*** Data to process

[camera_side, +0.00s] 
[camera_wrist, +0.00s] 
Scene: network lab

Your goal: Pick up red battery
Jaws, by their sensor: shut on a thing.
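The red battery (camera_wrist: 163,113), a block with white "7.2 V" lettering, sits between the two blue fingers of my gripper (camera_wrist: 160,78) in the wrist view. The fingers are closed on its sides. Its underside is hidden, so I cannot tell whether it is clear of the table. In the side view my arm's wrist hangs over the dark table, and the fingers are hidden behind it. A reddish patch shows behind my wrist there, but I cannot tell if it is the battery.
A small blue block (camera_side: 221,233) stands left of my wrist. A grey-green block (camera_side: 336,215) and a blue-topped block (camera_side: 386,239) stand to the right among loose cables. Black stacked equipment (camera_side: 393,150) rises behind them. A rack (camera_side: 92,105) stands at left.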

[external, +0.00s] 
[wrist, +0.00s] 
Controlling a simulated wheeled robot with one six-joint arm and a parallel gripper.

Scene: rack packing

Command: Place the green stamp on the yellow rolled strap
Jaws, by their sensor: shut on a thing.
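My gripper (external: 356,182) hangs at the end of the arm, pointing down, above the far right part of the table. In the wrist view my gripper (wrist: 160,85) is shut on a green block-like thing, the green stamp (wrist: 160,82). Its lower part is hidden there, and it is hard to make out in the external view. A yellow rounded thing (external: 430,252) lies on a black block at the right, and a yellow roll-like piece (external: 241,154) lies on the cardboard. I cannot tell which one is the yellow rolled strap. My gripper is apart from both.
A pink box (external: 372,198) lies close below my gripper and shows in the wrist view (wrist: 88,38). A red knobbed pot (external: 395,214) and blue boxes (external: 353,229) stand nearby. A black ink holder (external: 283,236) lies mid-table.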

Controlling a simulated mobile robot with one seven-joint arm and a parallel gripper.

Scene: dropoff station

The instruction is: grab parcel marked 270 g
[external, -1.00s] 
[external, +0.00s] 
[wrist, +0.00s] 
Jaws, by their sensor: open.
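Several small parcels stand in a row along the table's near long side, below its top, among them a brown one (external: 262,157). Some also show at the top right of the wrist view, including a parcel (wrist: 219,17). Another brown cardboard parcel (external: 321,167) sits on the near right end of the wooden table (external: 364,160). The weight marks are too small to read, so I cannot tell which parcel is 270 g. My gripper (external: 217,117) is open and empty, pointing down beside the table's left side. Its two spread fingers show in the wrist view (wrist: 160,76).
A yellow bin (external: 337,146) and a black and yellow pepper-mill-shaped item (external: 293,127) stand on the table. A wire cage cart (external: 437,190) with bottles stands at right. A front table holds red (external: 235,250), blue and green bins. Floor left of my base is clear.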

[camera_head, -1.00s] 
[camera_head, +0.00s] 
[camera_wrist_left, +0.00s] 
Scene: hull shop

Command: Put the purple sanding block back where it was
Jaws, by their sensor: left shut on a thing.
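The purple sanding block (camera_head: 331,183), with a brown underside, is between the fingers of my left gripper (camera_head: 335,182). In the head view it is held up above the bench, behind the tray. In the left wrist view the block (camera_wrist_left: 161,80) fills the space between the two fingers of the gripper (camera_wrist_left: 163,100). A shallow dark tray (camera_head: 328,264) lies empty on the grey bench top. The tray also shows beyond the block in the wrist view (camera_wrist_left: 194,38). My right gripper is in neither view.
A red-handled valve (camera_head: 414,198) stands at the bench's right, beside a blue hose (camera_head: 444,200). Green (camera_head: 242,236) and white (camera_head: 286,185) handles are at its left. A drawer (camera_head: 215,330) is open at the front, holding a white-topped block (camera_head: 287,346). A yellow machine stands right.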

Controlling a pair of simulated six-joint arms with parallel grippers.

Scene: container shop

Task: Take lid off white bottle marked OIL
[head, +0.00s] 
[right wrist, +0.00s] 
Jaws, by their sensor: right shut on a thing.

******

Task directions:
Gather up the lines containing the word "parallel" from these records and copy them.

Answer to this task:
Controlling a simulated wheeled robot with one six-joint arm and a parallel gripper.
Controlling a simulated mobile robot with one seven-joint arm and a parallel gripper.
Controlling a pair of simulated six-joint arms with parallel grippers.

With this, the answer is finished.